── MATERIAL PROVIDED ──

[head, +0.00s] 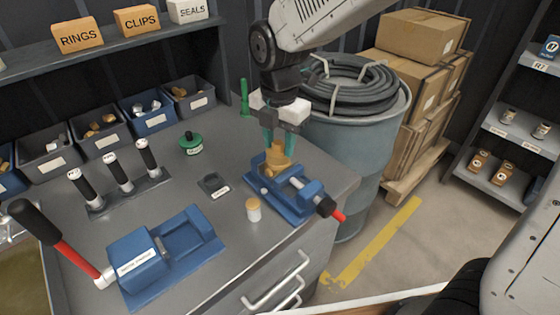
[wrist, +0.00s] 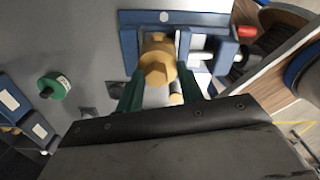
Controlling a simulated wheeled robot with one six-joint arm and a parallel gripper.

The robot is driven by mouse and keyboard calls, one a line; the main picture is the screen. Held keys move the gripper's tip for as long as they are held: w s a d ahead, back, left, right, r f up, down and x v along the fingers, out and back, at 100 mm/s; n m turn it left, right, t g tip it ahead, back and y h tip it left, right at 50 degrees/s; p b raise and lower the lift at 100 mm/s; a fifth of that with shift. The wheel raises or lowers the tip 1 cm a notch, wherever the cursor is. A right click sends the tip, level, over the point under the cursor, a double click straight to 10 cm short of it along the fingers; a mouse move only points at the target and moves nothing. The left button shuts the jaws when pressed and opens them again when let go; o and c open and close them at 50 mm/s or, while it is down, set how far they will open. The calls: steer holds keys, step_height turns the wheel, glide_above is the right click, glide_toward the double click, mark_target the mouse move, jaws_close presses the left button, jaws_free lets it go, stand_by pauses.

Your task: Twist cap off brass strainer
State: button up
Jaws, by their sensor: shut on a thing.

───

EXERCISE DESCRIPTION - Set down all the data again exactly as above, pictures excluded.

ANSWER BELOW -
[head, +0.00s] 
[wrist, +0.00s] 
Controlling a simulated wheeled robot with one six-joint arm and a parallel gripper.

The robot is driven by mouse and keyboard calls, one a line; the main picture is the screen. Held keys move the gripper's tip for as long as they are held: w s a d ahead, back, left, right, r f up, down and x v along the fingers, out and back, at 100 mm/s; n m turn it left, right, t g tip it ahead, back and y h tip it left, right at 50 degrees/s; p b raise and lower the lift at 100 mm/s; a fifth of that with shift. The wheel raises or lowers the tip 1 cm a notch, wherever the cursor is. A right click sends the tip, level, over the point under the cursor, a double click straight to 10 cm short of it along the fingers; a mouse move only points at the target and moves nothing. The left button shuts the jaws when pressed and opens them again when let go; o and c open and close them at 50 mm/s or, while it is down, set how far they will open. The calls: steer holds keys, step_height turns the wheel, glide_above is the right click, glide_toward the double click, mark_target the mouse move, jaws_close presses the left button, jaws_free lets it go, stand_by pauses.

Your task: Twist cap off brass strainer
State: button up
Jaws, by their sensor: shut on a thing.

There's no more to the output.